▶ _Data extract_

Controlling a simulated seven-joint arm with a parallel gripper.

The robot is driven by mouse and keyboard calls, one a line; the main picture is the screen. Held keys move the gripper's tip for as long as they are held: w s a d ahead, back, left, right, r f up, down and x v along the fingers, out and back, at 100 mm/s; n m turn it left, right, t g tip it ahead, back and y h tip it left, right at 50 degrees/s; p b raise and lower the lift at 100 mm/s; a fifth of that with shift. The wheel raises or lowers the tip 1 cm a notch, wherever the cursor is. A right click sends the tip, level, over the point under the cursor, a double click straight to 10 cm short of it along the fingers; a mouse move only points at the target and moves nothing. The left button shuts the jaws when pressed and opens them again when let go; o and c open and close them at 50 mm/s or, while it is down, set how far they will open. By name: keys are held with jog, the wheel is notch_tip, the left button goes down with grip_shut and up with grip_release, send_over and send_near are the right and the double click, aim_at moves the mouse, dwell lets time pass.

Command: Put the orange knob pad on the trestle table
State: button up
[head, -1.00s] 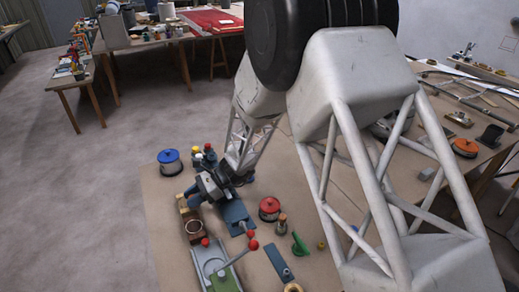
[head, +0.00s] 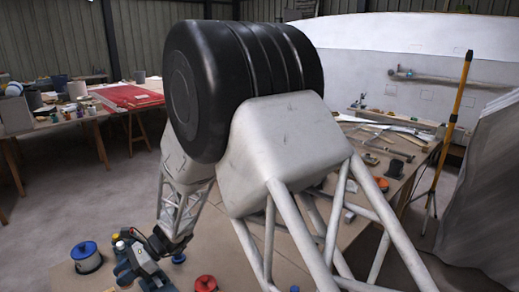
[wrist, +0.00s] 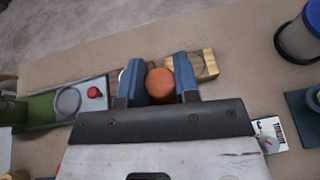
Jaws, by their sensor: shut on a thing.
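In the wrist view my gripper (wrist: 159,82) is shut on a round orange knob (wrist: 160,85), with a blue finger on each side of it. The knob's underside is hidden. In the head view my gripper (head: 140,262) is low at the left, over the near bench (head: 65,278); the held knob cannot be made out there. A table with trestle legs (head: 130,112) and a red sheet stands at the back left. Another long table (head: 405,182) stands behind my arm on the right, partly hidden.
A blue-lidded pot (head: 86,258) and a red-lidded pot (head: 206,284) stand near my gripper. In the wrist view a wooden block (wrist: 208,66) lies beside the fingers, and a tray with a red knob (wrist: 95,92) lies left. An orange round item (head: 382,184) sits on the right table.

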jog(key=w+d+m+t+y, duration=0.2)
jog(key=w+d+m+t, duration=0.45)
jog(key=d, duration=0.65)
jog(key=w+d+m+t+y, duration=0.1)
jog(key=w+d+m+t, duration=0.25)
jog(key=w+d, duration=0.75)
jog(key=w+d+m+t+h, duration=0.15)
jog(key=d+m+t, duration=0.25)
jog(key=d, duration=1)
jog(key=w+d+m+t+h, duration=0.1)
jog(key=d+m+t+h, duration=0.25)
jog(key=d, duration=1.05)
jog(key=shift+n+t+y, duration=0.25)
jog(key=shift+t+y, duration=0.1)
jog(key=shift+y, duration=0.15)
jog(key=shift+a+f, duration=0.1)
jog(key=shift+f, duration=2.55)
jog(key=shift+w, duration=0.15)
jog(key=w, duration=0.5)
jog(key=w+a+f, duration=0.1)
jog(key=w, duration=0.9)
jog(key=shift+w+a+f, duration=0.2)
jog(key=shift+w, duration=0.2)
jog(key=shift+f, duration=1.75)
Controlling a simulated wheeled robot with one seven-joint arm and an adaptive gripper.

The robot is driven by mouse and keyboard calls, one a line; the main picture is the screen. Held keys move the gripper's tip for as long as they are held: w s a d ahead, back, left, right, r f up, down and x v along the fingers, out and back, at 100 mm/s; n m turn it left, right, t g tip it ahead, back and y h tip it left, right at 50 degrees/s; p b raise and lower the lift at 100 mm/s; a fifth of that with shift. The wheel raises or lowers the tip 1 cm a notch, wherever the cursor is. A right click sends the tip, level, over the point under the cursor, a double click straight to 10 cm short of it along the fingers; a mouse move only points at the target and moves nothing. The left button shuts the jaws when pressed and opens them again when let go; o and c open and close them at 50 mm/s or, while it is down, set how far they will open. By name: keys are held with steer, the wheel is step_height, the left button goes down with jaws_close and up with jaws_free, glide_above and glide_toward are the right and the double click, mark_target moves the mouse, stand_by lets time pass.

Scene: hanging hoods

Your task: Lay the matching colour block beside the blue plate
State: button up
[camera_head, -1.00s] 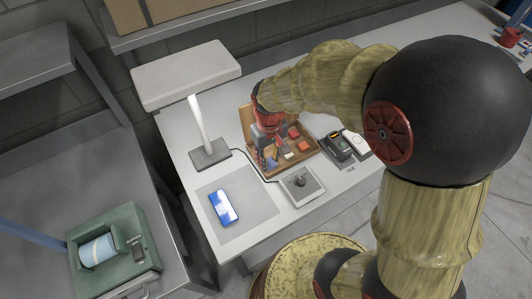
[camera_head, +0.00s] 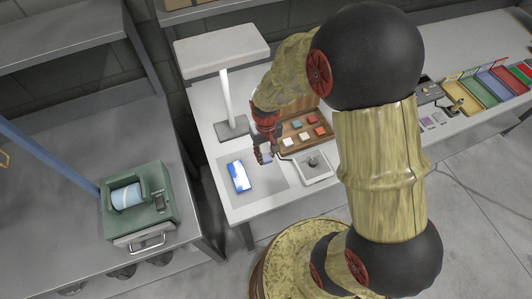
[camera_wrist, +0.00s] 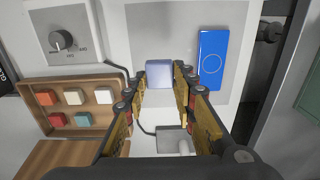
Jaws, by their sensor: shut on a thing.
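The blue plate (camera_head: 239,176) lies flat on a grey mat (camera_head: 268,193). In the wrist view the plate (camera_wrist: 213,58) is a bright blue rectangle with a thin circle on it. My gripper (camera_wrist: 159,78) is shut on a pale lavender-blue block (camera_wrist: 159,72), held between the fingertips. In the head view my gripper (camera_head: 264,148) is over the mat's upper part, right of the plate, with the block (camera_head: 267,156) partly hidden. The block is apart from the plate, to its left in the wrist view. I cannot tell its height above the mat.
A wooden tray (camera_wrist: 88,82) holds red, cream, white and teal blocks. A dial box (camera_wrist: 65,38) stands beside the mat. A lamp with its base (camera_head: 232,128) stands behind the mat, and its cable runs along the bench. The mat's front part is clear.

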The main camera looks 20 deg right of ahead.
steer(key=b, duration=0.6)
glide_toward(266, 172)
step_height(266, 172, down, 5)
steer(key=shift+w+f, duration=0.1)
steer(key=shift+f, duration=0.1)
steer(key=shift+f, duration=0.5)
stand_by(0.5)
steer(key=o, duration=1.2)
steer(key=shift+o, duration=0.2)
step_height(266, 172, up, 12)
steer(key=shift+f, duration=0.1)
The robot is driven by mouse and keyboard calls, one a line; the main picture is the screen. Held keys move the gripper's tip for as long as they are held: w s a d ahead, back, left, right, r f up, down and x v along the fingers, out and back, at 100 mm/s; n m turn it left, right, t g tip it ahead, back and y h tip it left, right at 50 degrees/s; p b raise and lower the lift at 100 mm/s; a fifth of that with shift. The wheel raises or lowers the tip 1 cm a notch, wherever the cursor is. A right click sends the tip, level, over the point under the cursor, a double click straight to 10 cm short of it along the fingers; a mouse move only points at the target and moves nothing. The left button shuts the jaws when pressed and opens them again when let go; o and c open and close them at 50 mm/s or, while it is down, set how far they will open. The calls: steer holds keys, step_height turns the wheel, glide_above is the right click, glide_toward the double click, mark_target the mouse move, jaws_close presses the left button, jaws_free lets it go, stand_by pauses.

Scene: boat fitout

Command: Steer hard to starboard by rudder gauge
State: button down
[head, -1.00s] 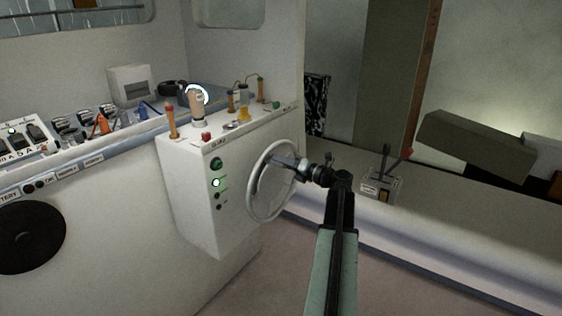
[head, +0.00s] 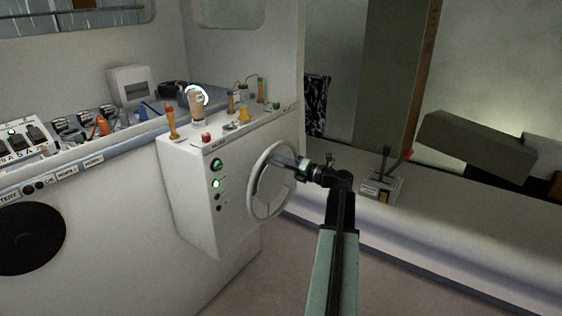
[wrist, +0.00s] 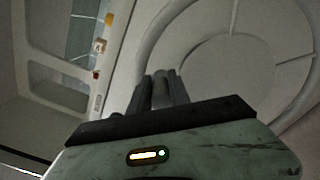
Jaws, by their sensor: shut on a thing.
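The steering wheel (head: 249,196) is a pale ring with spokes on the right face of a white console box (head: 186,203). It also shows large in the wrist view (wrist: 152,38). My gripper (head: 300,165) is at the upper right of the wheel. In the wrist view my gripper (wrist: 163,88) has its fingers closed together at the wheel, shut on a part of it; the fingers hide the exact contact.
A red button (head: 206,137) and orange-topped levers (head: 171,122) stand on the console top. A switch panel (head: 28,141) is at the left. A lever unit (head: 382,186) sits on the bench to the right of my arm. The floor below the wheel is clear.

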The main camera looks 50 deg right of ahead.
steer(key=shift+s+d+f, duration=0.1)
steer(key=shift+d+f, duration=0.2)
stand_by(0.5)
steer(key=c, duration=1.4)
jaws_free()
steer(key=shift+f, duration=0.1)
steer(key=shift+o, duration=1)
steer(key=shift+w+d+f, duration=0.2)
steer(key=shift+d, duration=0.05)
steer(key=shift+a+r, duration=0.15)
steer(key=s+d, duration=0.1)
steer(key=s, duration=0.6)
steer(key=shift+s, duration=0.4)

▶ _Goal_
What is the number of lines above that contain "goes"? Answer with that number only.

▶ _Answer for the task_
2